Imphal, May 08 2009: Contd.from yesterday .

"The naga cause cannot be said to be detrimental to Manipur's cause," said the Vice President of the Revolutionary People's Front (RPF) and also Chief of Army Staff of the People's Liberation Army (PLA), Mahoharmayum Ngouba during a press conference held on the morning of May 5 at the PLA's Training Command Head Quarter located somewhere near Indo-Myanmar border in Ukhrul district.

Ngouba said, "There had been times when Naga cause turned out to be quite helpful to Manipur's cause and it's believed that it will be helpful in future as well.

Because Nagaland is not a few thousand kilometers away from Manipur, it is an immediate neighbouring country".

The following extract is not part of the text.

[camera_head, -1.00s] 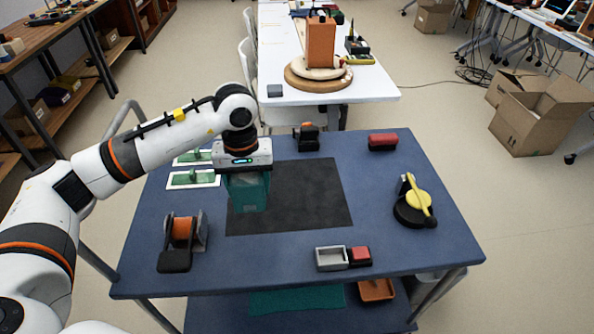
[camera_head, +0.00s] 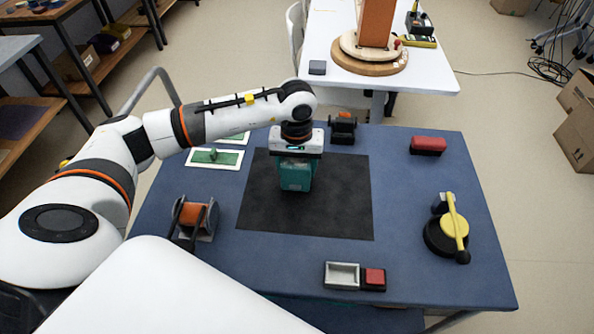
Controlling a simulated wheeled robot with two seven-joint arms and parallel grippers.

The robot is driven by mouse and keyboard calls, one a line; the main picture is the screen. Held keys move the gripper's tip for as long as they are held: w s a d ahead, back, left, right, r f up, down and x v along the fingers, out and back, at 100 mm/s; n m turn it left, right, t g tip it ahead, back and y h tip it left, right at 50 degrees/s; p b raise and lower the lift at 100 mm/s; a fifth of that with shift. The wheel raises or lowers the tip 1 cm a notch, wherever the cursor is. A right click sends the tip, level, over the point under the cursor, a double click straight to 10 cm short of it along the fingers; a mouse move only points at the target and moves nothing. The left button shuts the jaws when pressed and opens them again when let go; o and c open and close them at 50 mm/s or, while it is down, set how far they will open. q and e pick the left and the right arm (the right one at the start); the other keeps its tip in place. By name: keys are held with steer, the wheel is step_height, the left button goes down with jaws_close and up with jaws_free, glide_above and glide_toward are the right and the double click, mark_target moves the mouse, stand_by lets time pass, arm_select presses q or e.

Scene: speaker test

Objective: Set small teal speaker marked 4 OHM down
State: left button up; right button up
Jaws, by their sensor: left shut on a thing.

"Therefore a neighbouring country is always associated with our history and will be associated in the ages to come.

What we must see is desirable to keep a little away from the country or the views of an organisation.

Because it is believed that to take part together in a long lasting and better worldly journey will evolve from a condition in which communities of both sides enjoy a mutual understanding, like-mindedness and sharing in all spheres," Ngouba affirmed.

He said, "It will be wrong to think of all Naga people as anti-Manipuris and it will also be wrong to take all Manipuris as anti-Nagas.

As such the present situation of division and differences of opinions will depend on the policies of certain Naga bodies".

The Vice President was replying to a question raised by a journalist on the alleged link between the RPF/PLA and the NSCN-IM.

He said, "It is not only the RPF that has relations with the NSCN.

Other revolutionary organisations operating in Manipur and other surrounding countries too have relations with the NSCN".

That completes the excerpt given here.